* Raw data
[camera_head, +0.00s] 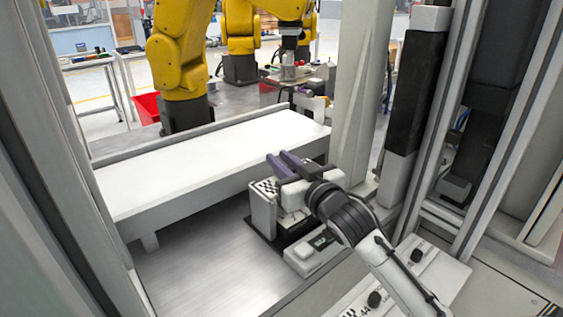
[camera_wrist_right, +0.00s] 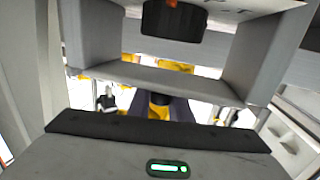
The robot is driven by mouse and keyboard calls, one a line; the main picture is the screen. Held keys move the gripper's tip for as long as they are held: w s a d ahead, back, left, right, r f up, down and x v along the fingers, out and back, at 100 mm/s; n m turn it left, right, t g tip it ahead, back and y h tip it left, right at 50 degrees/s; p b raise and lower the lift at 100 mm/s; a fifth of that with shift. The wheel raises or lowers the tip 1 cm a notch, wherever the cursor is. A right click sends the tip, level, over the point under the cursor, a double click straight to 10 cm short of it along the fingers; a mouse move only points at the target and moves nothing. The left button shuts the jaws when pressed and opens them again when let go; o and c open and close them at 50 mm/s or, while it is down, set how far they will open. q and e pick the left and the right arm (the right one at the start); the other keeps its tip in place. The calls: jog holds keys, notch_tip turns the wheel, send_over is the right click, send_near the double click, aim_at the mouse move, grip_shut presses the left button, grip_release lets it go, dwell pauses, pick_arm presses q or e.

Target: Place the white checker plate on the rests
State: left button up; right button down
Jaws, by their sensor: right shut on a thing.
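The white checker plate (camera_head: 261,216) stands upright at the centre of the head view, with a black-and-white checker patch near its top. My right gripper (camera_head: 281,163), with purple fingertips, reaches in from the lower right over the plate's top. It is shut on the plate, though the contact itself is hard to see. The rests cannot be told apart clearly; a black base (camera_head: 283,242) lies under and beside the plate. My left gripper is not in view.
A long white conveyor-like table (camera_head: 200,175) lies behind and left. A white box with a green label (camera_head: 312,252) stands close at the front right of the base. Grey posts (camera_head: 355,90) rise at the right. Bare metal surface (camera_head: 200,270) is free at the front left.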

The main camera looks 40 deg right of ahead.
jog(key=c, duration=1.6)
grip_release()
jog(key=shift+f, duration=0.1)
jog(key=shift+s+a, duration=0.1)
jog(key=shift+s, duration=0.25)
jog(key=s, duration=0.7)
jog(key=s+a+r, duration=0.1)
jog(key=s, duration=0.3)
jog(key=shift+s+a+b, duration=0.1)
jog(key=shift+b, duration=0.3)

* Required task
Print out the material word for word, omitting the pictures.

* Final result
[camera_head, +0.00s] 
[camera_wrist_right, +0.00s] 
The robot is driven by mouse and keyboard calls, one a line; the main picture is the screen. Held keys move the gripper's tip for as long as they are held: w s a d ahead, back, left, right, r f up, down and x v along the fingers, out and back, at 100 mm/s; n m turn it left, right, t g tip it ahead, back and y h tip it left, right at 50 degrees/s; p b raise and lower the lift at 100 mm/s; a fifth of that with shift. The wheel raises or lowers the tip 1 cm a notch, wherever the cursor is. A right click sends the tip, level, over the point under the cursor, a double click straight to 10 cm short of it along the fingers; a mouse move only points at the target and moves nothing. The left button shuts the jaws when pressed and opens them again when let go; o and c open and close them at 50 mm/s or, while it is down, set how far they will open. q and e pick the left and the right arm (the right one at the start); the other keeps its tip in place. The calls: jog holds keys, notch_tip turns the wheel, send_over is the right click, send_near the double click, aim_at the mouse move, grip_shut presses the left button, grip_release lets it go, dwell pauses, pick_arm presses q or e.

Target: Place the white checker plate on the rests
State: left button up; right button down
Jaws, by their sensor: right shut on a thing.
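The white checker plate (camera_head: 261,216) stands upright at the centre of the head view, with a black-and-white checker patch near its top. My right gripper (camera_head: 281,163), with purple fingertips, reaches in from the lower right over the plate's top. It is shut on the plate, though the contact itself is hard to see. The rests cannot be told apart clearly; a black base (camera_head: 283,242) lies under and beside the plate. My left gripper is not in view.
A long white conveyor-like table (camera_head: 200,175) lies behind and left. A white box with a green label (camera_head: 312,252) stands close at the front right of the base. Grey posts (camera_head: 355,90) rise at the right. Bare metal surface (camera_head: 200,270) is free at the front left.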

The main camera looks 40 deg right of ahead.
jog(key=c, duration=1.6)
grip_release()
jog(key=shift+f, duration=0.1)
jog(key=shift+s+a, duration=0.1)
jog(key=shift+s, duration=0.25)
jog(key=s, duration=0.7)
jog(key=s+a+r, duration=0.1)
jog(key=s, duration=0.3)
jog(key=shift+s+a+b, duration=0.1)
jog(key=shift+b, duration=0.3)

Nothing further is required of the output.